Maximal Procedure: This procedure is based on the concept that at any point in the randomization process, all future allocation sequences are equally likely. This greatly reduces the overall predictability of arm assignments as compared to other procedures. Approaches to constructing randomized sequences using the maximal procedure are described in the literature. [1][2]

Asymptotic Maximal Procedure: This procedure is based on the asymptotic nature of the imbalance-dependent arm assignment probabilities observed in randomized sequences generated using the maximal procedure. When a randomized sequence is generated with the maximal procedure, as the participant count in the sequence increases, the calculated arm assignment probabilities approach asymptotic values. [3] In practice, for this tool, when the asymptotic maximal procedure is selected, participants are assigned to arms according to probabilities equal to those found at some depth into a maximal procedure-generated sequence, and which approximate the true asymptotic values. However, unlike the maximal procedure, under asymptotic maximal the probabilities are frozen at these values and used throughout the entire randomized sequence.

Chen's Procedure: Compared to the maximal and asymptotic maximal procedures, this procedure is simpler in that, for arm imbalances within the MTI value, the balance-forcing probability is constant throughout the randomization process (whereas with maximal and asymptotic maximal the probabilities change as the arms become more or less imbalanced). As with all MTI procedures, the imbalance between arms is constrained by the chosen MTI value. Chen's procedure with a balance-forcing probability of 50% is equivalent to the Big Stick method.

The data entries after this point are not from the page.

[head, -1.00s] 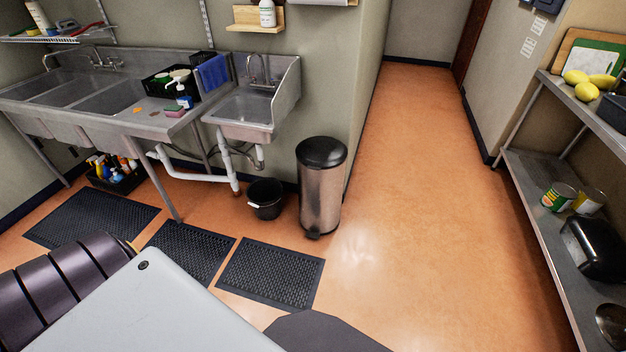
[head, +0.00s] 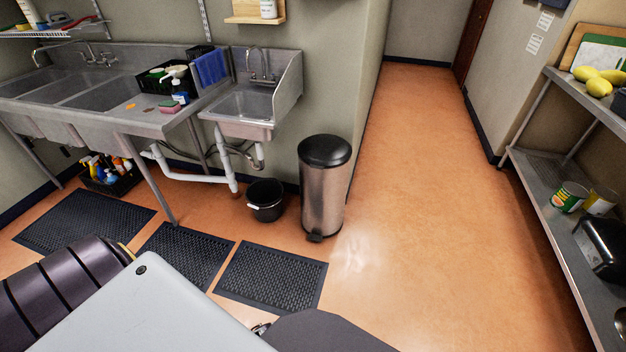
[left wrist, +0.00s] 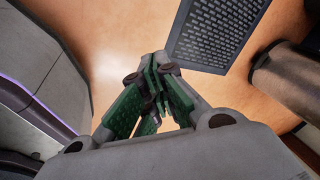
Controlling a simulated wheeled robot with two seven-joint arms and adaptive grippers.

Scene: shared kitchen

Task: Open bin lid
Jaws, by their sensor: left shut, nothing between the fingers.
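The bin (head: 324,188) is a tall steel cylinder with a black domed lid (head: 325,151) and a small black pedal (head: 315,237) at its base. It stands on the floor against the wall end, right of the small sink. The lid is shut. In the left wrist view my left gripper (left wrist: 156,72) has its green-padded fingers together with nothing between them, above the bare floor. Neither gripper's fingers show in the head view, where my arm parts fill the lower left. My right gripper is not in view.
A small black bucket (head: 266,201) stands left of the bin. Black floor mats (head: 271,277) lie in front of the sinks (head: 243,105). A metal shelf (head: 547,180) with cans and lemons runs along the right. The orange floor between bin and shelf is clear.

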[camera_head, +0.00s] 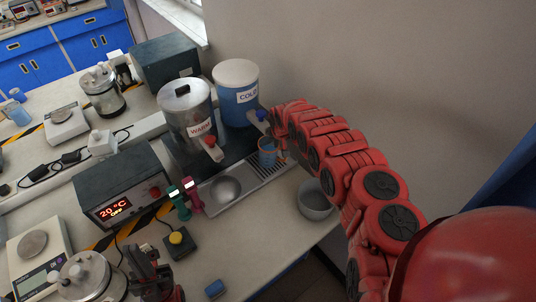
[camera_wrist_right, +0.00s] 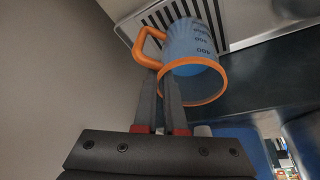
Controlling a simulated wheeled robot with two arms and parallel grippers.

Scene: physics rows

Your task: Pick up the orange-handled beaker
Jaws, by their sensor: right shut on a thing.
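The beaker (camera_head: 266,156) is blue with an orange rim and handle. In the head view it is at the slotted end of the metal drip tray, below the taps. It also shows in the right wrist view (camera_wrist_right: 190,45), with its printed marks and open rim facing the camera. I cannot tell whether the beaker's base touches the grate. My left gripper (camera_head: 151,272) is at the lower left, far from the beaker; its jaws are unclear.
A grey bowl (camera_head: 314,203) sits right of the tray, near my right arm. A heater box (camera_head: 121,183), tubes and a yellow button (camera_head: 177,239) crowd the left.

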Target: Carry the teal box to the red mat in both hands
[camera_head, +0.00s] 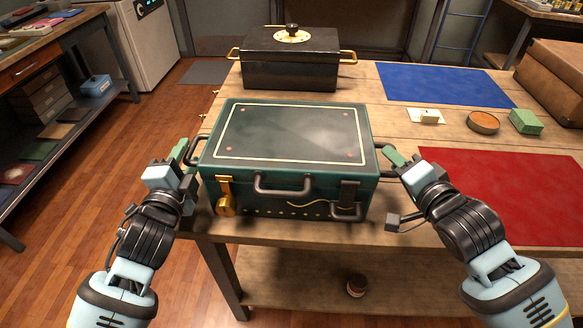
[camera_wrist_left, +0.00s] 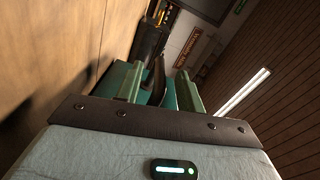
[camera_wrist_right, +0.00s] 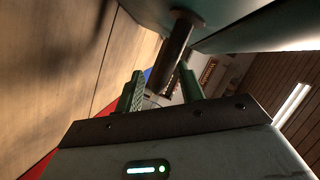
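The teal box (camera_head: 285,165) stands near the table's front edge, with a gold-lined lid, a front handle and a dark handle on each side. My left gripper (camera_head: 184,156) is at its left side handle. In the left wrist view its fingers (camera_wrist_left: 160,88) stand apart, with the dark handle (camera_wrist_left: 155,78) between them. My right gripper (camera_head: 393,160) is at the right side handle. In the right wrist view its fingers (camera_wrist_right: 162,90) stand apart, with the dark handle (camera_wrist_right: 174,50) between them. Contact is unclear. The red mat (camera_head: 505,192) lies flat and empty to the right.
A black box (camera_head: 290,65) with gold handles stands behind. A blue mat (camera_head: 440,84) lies at the back. A round tin (camera_head: 483,122), a green block (camera_head: 525,121) and a small card with a block (camera_head: 427,117) sit behind the red mat. A brown case (camera_head: 555,75) stands far right.

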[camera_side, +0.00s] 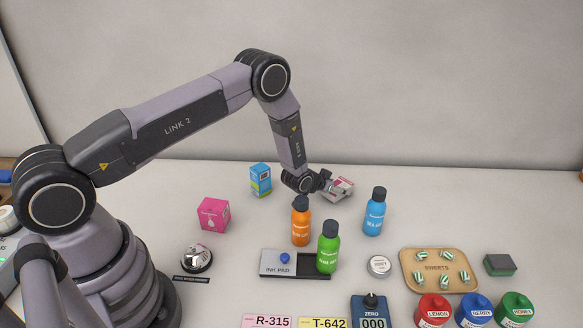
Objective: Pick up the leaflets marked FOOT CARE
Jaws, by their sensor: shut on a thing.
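My gripper (330,185) is at the back middle of the counter, behind the orange bottle. It is shut on a small stack of leaflets (343,186) with white and pinkish-red on it. The lettering on the leaflets is too small to read. The stack looks slightly tilted, and I cannot tell whether it touches the counter. Part of it is hidden by the gripper's fingers.
An orange bottle (301,225) and a green bottle (327,250) stand in front of my gripper. A blue bottle (375,214) stands to its right. A blue box (260,180) and pink box (213,215) stand left. The counter's back right is clear.

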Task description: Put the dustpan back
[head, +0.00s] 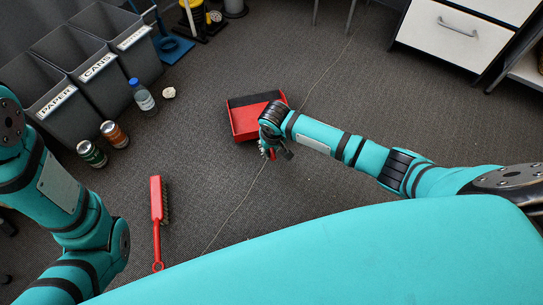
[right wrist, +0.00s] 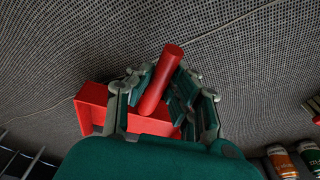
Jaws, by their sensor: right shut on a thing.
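The red dustpan (head: 243,117) is at the middle of the head view, over the grey carpet, with its dark inside facing up. My right gripper (head: 272,150) is at its near right side. In the right wrist view the gripper (right wrist: 160,95) is shut around the red handle, and the dustpan's pan (right wrist: 92,100) shows behind the fingers. I cannot tell whether the pan touches the floor. A red brush (head: 157,200) with dark bristles lies on the carpet at the lower left. My left arm is at the left edge of the head view; its gripper is out of view.
Grey bins labelled PAPER (head: 52,112) and CANS (head: 96,73), plus a third, stand at the upper left. A bottle (head: 143,97), two cans (head: 115,134) and a crumpled white piece (head: 169,92) are in front. A white drawer cabinet (head: 450,33) stands upper right. The carpet's middle is open.

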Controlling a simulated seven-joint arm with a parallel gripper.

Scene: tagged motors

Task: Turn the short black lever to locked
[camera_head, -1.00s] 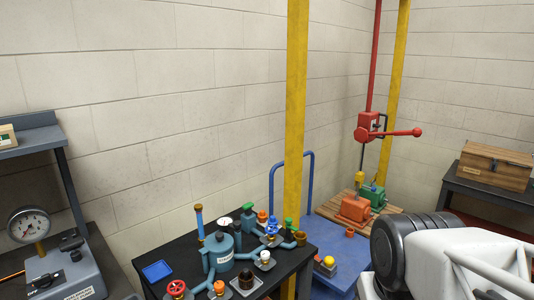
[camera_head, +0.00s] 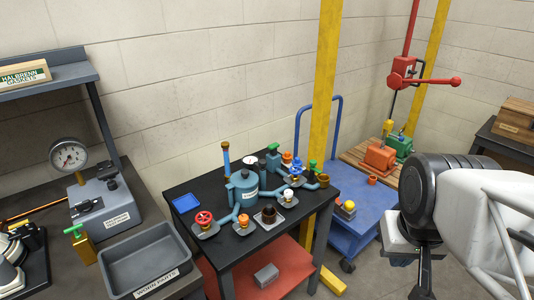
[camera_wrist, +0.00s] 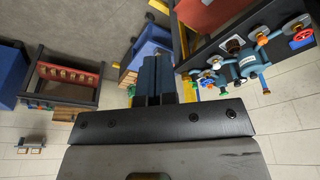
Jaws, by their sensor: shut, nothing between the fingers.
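A grey test box (camera_head: 105,205) with a round dial gauge (camera_head: 68,156) stands on the left bench in the head view. A small black lever or knob (camera_head: 86,206) lies on its sloped front, and another black part (camera_head: 110,183) sits behind it. Both are too small to read their setting or to tell which is the short lever. My gripper shows in the wrist view (camera_wrist: 157,75) with its dark fingers together and empty. In the head view my arm is at the right, far from the box.
A black table (camera_head: 200,220) with a blue-grey manifold (camera_head: 243,188) and several coloured valves stands between my arm and the box. A yellow post (camera_head: 325,100) rises behind it. A grey bin (camera_head: 150,255) lies on the left bench. A blue trolley (camera_head: 350,225) stands behind.

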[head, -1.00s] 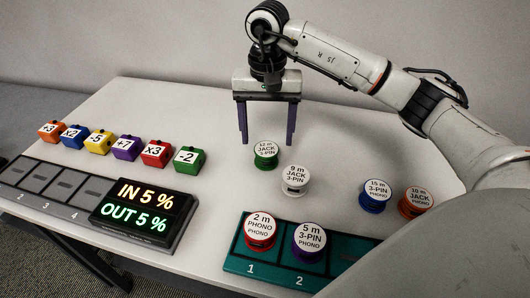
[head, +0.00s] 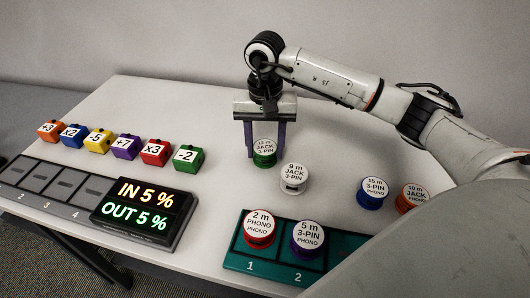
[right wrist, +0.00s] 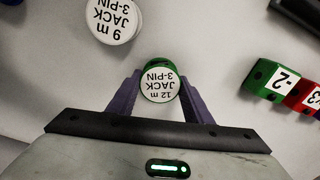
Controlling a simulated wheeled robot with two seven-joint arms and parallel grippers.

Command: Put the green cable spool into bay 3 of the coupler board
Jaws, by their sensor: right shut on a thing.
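The green cable spool (head: 264,154) has a white top reading "12 m JACK 3-PIN" and stands upright on the table. My right gripper (head: 265,150) is down at it, shut on it, with one purple finger on each side. In the right wrist view the green spool (right wrist: 159,84) sits between the fingertips (right wrist: 160,85). The coupler board (head: 236,262) is teal and lies at the front. Bays 1 and 2 show their numbers; the board's right part, with bay 3's number, is hidden behind my arm. My left gripper is not in view.
A red spool (head: 259,229) stands in bay 1, a purple spool (head: 307,238) in bay 2. A white spool (head: 293,178) stands close right of the green one. Blue (head: 373,192) and orange (head: 412,197) spools stand further right. Coloured blocks and a display (head: 137,207) are at left.

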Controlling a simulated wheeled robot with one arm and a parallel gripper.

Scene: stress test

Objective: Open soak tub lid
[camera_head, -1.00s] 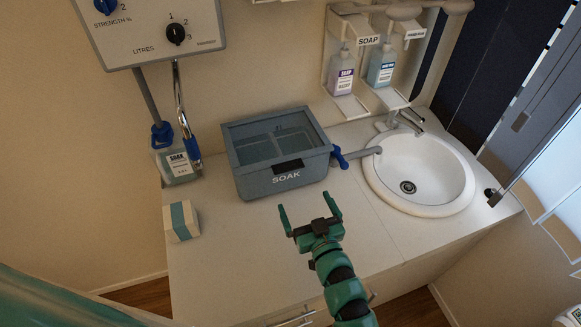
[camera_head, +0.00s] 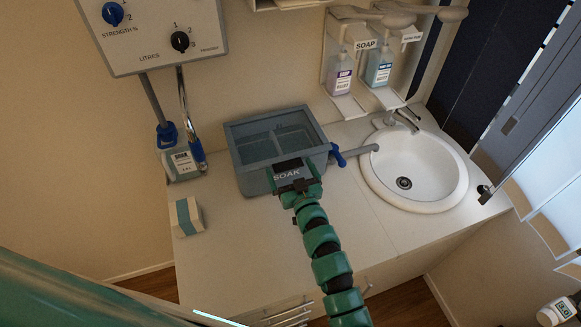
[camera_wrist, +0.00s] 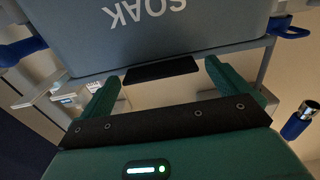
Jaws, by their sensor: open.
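The grey soak tub (camera_head: 250,184) stands on the counter against the wall. Its lid (camera_head: 262,150) has a clear window and lies shut on top. A black handle tab (camera_wrist: 160,70) sits at the lid's front edge, above the SOAK lettering, which appears upside down in the wrist view. My gripper (camera_head: 293,171) is at the tub's front, open and empty. In the wrist view its two green fingers stand apart, one on each side of the handle tab. Whether they touch the tub is not clear.
A blue-handled drain tap (camera_head: 338,155) juts from the tub's right side, near the round sink (camera_head: 415,165). Soap dispensers (camera_head: 342,70) hang behind. The front counter is clear.

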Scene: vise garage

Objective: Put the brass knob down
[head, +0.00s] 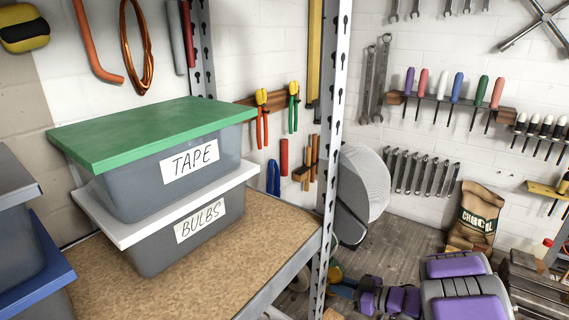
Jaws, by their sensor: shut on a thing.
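I do not see the brass knob in the head view.
A shelf (190,285) bears a grey TAPE box (140,200) with a green lid, stacked on a BULBS box (150,255). A metal upright (333,130) edges it.

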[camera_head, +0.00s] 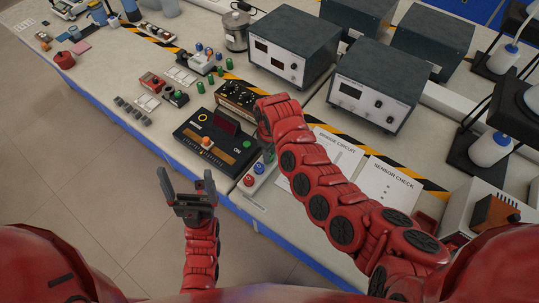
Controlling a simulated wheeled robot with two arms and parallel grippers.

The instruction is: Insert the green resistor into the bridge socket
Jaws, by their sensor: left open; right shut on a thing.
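My left gripper (187,197) is open and empty, fingers pointing up, in front of the table edge. My right arm reaches over the table, and its red wrist hides its own fingers and whatever they hold. Several small green cylinders (200,87) stand on the table around a white block; I cannot tell whether one is the green resistor. A pale block with red and blue knobs (254,178) sits at the front edge beside my right arm, with a green part behind it. I cannot make out the bridge socket for certain.
A black console (203,145) with an orange knob stands left of my right wrist, a smaller black box (235,97) behind it. Grey instruments (292,45) fill the back.

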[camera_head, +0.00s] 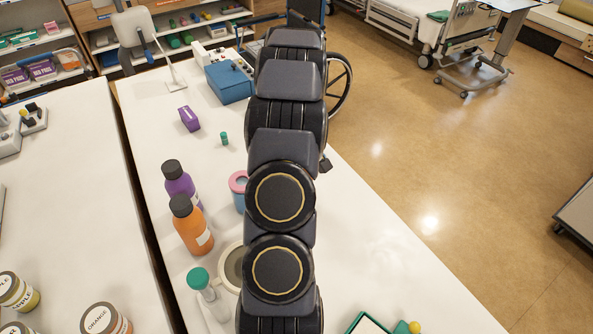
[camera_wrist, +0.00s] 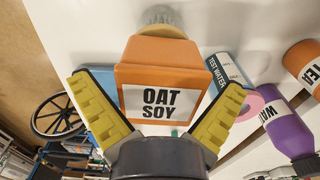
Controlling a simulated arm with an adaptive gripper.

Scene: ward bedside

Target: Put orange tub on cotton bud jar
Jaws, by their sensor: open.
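The orange tub (camera_wrist: 185,55), with a white "OAT SOY" label, is in the wrist view. My gripper (camera_wrist: 158,105) is open, with one yellow finger on each side of the tub. I cannot tell whether either finger touches it. A pale, ribbed round piece (camera_wrist: 160,15) shows just past the tub's far edge. It may be the cotton bud jar, mostly hidden by the tub, and I cannot tell whether the two touch. In the head view my arm hides the gripper, and I cannot make out the tub or that jar.
A purple bottle (camera_head: 180,183), orange bottle (camera_head: 191,228), pink-rimmed blue cup (camera_head: 238,182), pale bowl (camera_head: 230,268) and green-capped container (camera_head: 202,282) stand left of my arm. A blue box (camera_head: 229,82) is farther back. The white table (camera_head: 375,250) is largely clear on the right.

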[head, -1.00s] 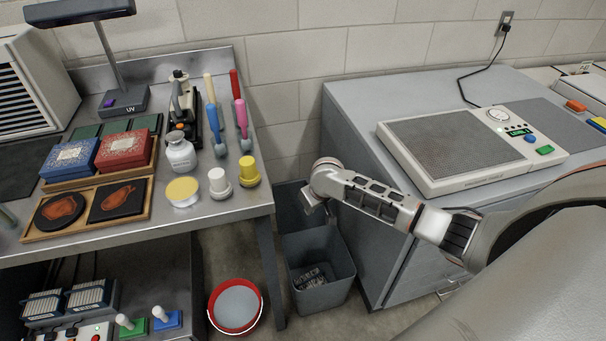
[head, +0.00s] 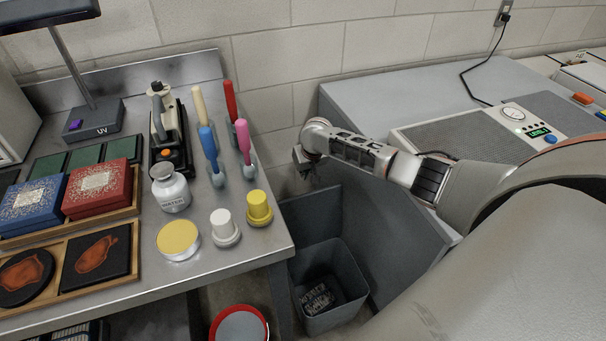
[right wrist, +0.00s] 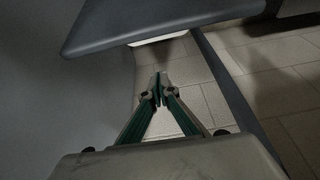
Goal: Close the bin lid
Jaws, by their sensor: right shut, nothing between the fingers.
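The grey bin (head: 353,282) stands on the floor between the metal table and the grey cabinet, with dark crumpled contents inside. Its lid (head: 310,215) is open and stands up at the bin's back. My right gripper (head: 303,170) hangs at the end of my right arm, near the lid's top edge in the picture; whether it touches is unclear. In the right wrist view its fingers (right wrist: 157,88) are shut and empty. A dark grey panel (right wrist: 160,20) lies beyond the fingertips; I cannot tell surely whether it is the lid. My left gripper is out of view.
The metal table (head: 215,262) on the left holds bottles, brushes and boxes close to the bin. A red bucket (head: 240,310) stands at its front corner.

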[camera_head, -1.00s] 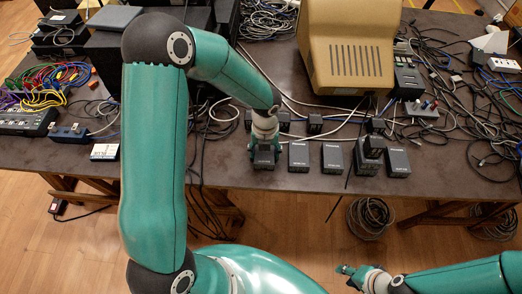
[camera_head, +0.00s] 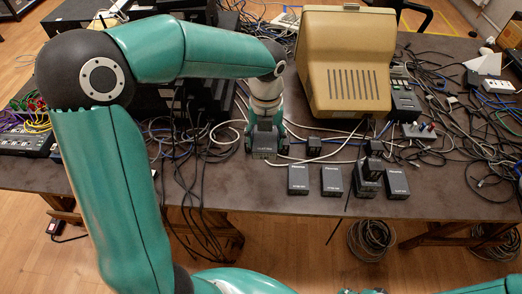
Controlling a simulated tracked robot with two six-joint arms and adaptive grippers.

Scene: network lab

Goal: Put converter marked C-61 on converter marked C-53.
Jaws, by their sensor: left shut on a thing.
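My left gripper (camera_head: 265,138) is shut on a dark box-shaped converter (camera_head: 265,154), behind and left of a front row of similar dark converters. How high it is above the table is hard to tell. The row has a converter (camera_head: 298,180) nearest the gripper, a second converter (camera_head: 332,182) beside it, and a converter (camera_head: 396,182) at the right end. A smaller dark block (camera_head: 372,166) sits on another converter (camera_head: 367,187) between them. The markings are too small to read, so I cannot tell C-61 from C-53. Only a sliver of my right gripper (camera_head: 362,291) shows at the bottom edge.
A beige monitor (camera_head: 343,65) stands behind the row. Small dark blocks (camera_head: 313,147) and cables lie in front of it. Tangled cables (camera_head: 470,130) cover the right of the table (camera_head: 270,200). A bare strip runs along the front edge.

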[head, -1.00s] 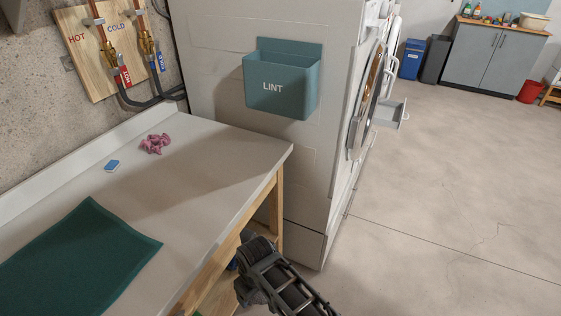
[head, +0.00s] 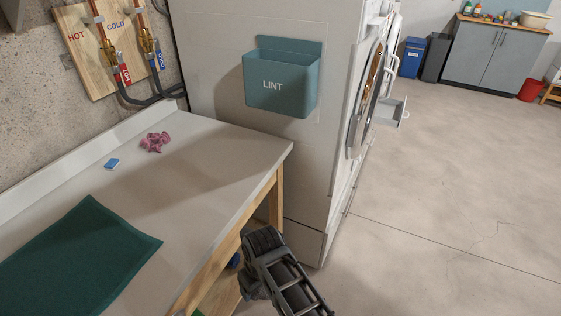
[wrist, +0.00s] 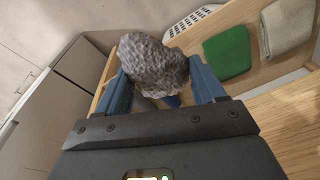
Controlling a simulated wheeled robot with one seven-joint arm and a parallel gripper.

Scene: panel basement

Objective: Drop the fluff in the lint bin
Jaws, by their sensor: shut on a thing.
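The fluff (wrist: 152,65) is a grey, fuzzy lump held between the blue fingers of my gripper (wrist: 160,80) in the wrist view. In the head view my arm reaches in at the bottom, low beside the table's right end; the fingers and the fluff cannot be made out there. The lint bin (head: 281,85) is a teal, open-topped box marked LINT on the side of the white machine, above and apart from my arm.
The worktop (head: 215,150) carries a dark green mat (head: 80,258), a blue-and-white block (head: 112,164) and a crumpled pink cloth (head: 154,142). The white machine (head: 300,190) stands just beyond its end. In the wrist view, a green folded cloth (wrist: 227,53) lies on a wooden shelf. Open floor lies to the right.

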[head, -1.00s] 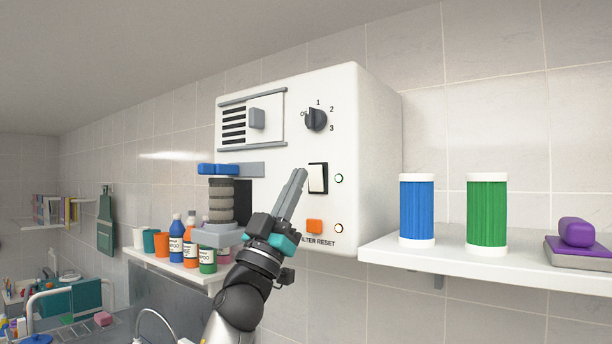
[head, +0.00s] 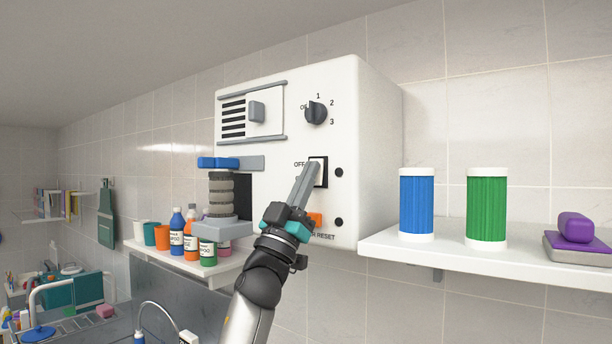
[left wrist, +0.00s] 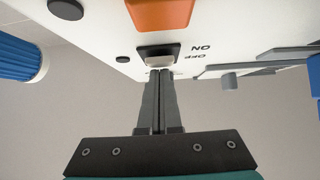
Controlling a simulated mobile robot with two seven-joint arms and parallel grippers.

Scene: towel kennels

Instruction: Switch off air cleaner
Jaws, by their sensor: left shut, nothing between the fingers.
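The air cleaner (head: 370,130) is a white box on the tiled wall. Its white rocker switch (head: 321,173) sits in a black frame, with "OFF" partly visible beside it. My left gripper (head: 314,166) is shut and empty, its fingertips at the rocker, covering part of it. In the left wrist view the shut fingertips (left wrist: 159,74) meet the edge of the rocker (left wrist: 160,61), beside the words "ON" and "OFF". Both round lamps right of the panel, the upper one (head: 339,172) and the lower one (head: 339,222), are dark. My right gripper is not in view.
An orange reset button (head: 315,219) lies just below the switch, and a dial (head: 316,112) above. A grey filter stack (head: 221,195) stands out at the left. A right shelf (head: 470,255) holds blue and green cylinders. Bottles stand on the left shelf.

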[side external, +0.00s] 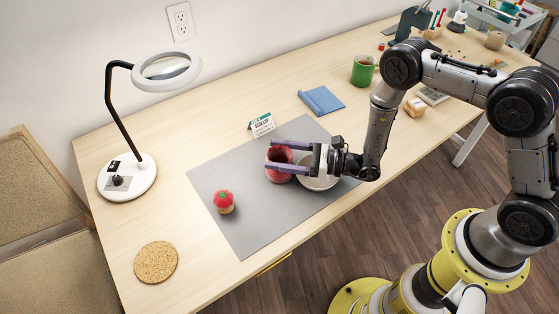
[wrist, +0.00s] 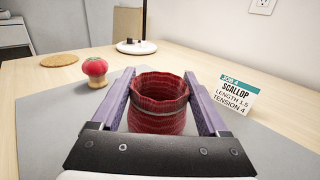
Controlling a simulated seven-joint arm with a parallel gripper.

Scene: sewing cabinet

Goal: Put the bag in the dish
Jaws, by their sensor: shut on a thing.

Big Stick: This procedure is equivalent to Chen's procedure with a balance-forcing probability of 50%. Although allocations for arm imbalances within the MTI value are more random than Chen's procedure, the maximum imbalance is reached more often, increasing the frequency of deterministic allocations.

MTI

The MTI is a value representing the maximum tolerated imbalance between the trial arms at any point during the randomization process. It restricts how imbalanced the arms may become as participants are assigned. Some degree of imbalance is necessary.

A higher MTI value results in allocation sequences which are more random and thus less susceptible to selection bias. However, higher MTI values may result in greater imbalance between the arms. Conversely, lower MTI values guarantee tighter balance between the arms, but the generated allocation sequences are less random and more susceptible to selection bias. The choice of MTI is left to the investigator.

The default MTI in this tool is MTI = 3 for trial arms with equal allocation (e.g., 1:1). The tool allows for MTI values equal to 2, 3, 4 or 5.

Trials with unequal allocation ratios: If the trial is designed with unequal allocation between the arms (e.g., 4:1), the tool interprets the MTI value with respect to the largest arm (i.e., the arm with the highest allocation ratio value). So, if your trial has unequal allocation, you will see higher values available for the MTI as compared to the MTI values in 1:1 trial designs. Specifically, available MTI values are R*(2,3,4,5), where R is the allocation ratio value for the largest arm. For example, in a 2-arm 4:1 trial, the tool allows for MTI equal to 8, 12, 16 or 20, and when calculating the arm imbalance, each participant in the smaller arm is equivalent to 4 participants in the larger arm.

Trials with stratified randomization: If your trial's randomization is stratified, the MTI is applied to participants within each stratum. For example, if your randomization is stratified into 3 groups and you select MTI = 2, then the imbalance between arms will never exceed 2 participants within each group, but across both groups the maximum imbalance could reach 6 participants.